SUPPLIED MATERIAL:
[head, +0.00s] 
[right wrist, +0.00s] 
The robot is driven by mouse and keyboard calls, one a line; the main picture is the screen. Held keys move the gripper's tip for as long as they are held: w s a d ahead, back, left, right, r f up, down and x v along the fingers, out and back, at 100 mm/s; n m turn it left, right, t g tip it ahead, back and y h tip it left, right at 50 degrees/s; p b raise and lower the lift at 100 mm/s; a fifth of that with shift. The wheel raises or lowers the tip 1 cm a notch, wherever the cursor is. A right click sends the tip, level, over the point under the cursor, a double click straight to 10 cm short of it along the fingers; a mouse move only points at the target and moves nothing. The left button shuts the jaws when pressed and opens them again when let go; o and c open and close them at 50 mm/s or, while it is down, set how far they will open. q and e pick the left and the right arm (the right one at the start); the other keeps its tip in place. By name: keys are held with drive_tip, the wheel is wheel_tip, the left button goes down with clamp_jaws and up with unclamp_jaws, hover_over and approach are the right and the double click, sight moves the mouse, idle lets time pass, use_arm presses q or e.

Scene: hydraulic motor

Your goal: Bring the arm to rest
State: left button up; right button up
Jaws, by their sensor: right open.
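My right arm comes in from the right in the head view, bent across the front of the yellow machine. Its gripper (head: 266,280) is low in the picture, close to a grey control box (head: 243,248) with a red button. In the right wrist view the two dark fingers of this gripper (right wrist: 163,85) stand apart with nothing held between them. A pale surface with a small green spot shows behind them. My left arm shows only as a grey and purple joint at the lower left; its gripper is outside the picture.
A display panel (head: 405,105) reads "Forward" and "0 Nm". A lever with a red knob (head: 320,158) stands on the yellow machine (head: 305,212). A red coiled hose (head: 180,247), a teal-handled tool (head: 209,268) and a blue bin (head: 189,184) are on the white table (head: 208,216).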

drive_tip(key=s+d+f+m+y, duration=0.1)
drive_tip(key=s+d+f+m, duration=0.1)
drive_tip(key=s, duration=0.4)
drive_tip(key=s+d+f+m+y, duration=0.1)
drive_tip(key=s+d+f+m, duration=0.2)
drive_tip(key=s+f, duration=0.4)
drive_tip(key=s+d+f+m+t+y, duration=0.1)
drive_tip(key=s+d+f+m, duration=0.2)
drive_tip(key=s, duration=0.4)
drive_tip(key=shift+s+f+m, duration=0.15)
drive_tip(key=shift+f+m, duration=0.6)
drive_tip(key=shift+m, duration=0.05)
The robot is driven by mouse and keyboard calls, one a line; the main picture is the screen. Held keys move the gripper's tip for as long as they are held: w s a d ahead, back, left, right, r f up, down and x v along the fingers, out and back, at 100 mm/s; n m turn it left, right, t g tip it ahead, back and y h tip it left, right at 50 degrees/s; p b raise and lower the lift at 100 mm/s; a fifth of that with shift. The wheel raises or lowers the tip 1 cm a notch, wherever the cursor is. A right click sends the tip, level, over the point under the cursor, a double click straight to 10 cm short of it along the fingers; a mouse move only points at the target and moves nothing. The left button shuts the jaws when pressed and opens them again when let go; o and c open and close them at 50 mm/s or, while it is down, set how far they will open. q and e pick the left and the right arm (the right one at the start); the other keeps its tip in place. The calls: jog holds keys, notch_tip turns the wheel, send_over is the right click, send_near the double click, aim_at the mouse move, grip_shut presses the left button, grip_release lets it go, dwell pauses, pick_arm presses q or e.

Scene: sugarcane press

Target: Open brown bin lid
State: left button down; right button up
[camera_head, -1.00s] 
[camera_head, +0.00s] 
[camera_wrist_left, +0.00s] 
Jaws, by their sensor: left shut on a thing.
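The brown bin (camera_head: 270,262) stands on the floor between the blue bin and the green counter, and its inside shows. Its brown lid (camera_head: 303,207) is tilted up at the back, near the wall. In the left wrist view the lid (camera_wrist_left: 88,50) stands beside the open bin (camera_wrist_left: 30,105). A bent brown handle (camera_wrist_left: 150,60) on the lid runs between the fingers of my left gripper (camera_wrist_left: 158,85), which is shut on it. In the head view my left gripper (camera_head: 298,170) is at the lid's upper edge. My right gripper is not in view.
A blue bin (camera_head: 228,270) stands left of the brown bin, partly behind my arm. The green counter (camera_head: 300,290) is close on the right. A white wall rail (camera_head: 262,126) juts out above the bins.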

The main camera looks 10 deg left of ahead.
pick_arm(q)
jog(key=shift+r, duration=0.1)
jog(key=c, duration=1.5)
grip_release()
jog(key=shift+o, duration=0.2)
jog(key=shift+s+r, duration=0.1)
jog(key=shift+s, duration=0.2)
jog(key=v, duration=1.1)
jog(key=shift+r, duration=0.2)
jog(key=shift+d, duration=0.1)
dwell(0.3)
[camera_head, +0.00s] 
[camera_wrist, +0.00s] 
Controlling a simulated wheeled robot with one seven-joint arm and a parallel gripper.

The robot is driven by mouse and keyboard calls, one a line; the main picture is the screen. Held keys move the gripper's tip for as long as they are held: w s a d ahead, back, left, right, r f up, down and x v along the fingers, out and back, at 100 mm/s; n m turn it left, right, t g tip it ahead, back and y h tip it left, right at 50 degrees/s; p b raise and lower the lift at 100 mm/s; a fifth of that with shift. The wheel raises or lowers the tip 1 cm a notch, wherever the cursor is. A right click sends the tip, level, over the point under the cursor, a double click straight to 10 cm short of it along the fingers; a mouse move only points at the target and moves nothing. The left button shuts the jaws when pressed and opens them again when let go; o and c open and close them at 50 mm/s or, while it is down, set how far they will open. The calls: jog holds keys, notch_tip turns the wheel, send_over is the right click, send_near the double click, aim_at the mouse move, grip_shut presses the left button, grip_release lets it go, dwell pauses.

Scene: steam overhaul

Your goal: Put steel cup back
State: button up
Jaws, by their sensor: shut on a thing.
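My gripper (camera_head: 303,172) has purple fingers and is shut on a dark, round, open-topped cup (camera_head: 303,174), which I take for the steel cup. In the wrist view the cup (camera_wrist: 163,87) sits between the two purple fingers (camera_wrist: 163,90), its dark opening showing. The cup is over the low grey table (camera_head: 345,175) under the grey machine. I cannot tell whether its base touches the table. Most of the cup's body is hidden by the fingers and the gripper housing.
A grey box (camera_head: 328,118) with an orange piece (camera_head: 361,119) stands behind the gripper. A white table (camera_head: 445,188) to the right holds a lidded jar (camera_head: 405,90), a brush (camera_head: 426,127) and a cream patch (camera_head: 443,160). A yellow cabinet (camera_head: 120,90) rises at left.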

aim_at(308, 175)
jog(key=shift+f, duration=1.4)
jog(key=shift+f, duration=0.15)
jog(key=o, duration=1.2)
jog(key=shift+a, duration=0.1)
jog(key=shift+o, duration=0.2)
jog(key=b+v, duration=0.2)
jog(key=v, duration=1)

EXERCISE AIM: Proceeding from the line containing "Your goal: Bring the arm to rest" through the line containing "State: left button up; right button up", transcribe the lines above exactly, both end lines included.

REPLY TO THE EXERCISE:
Your goal: Bring the arm to rest
State: left button up; right button up

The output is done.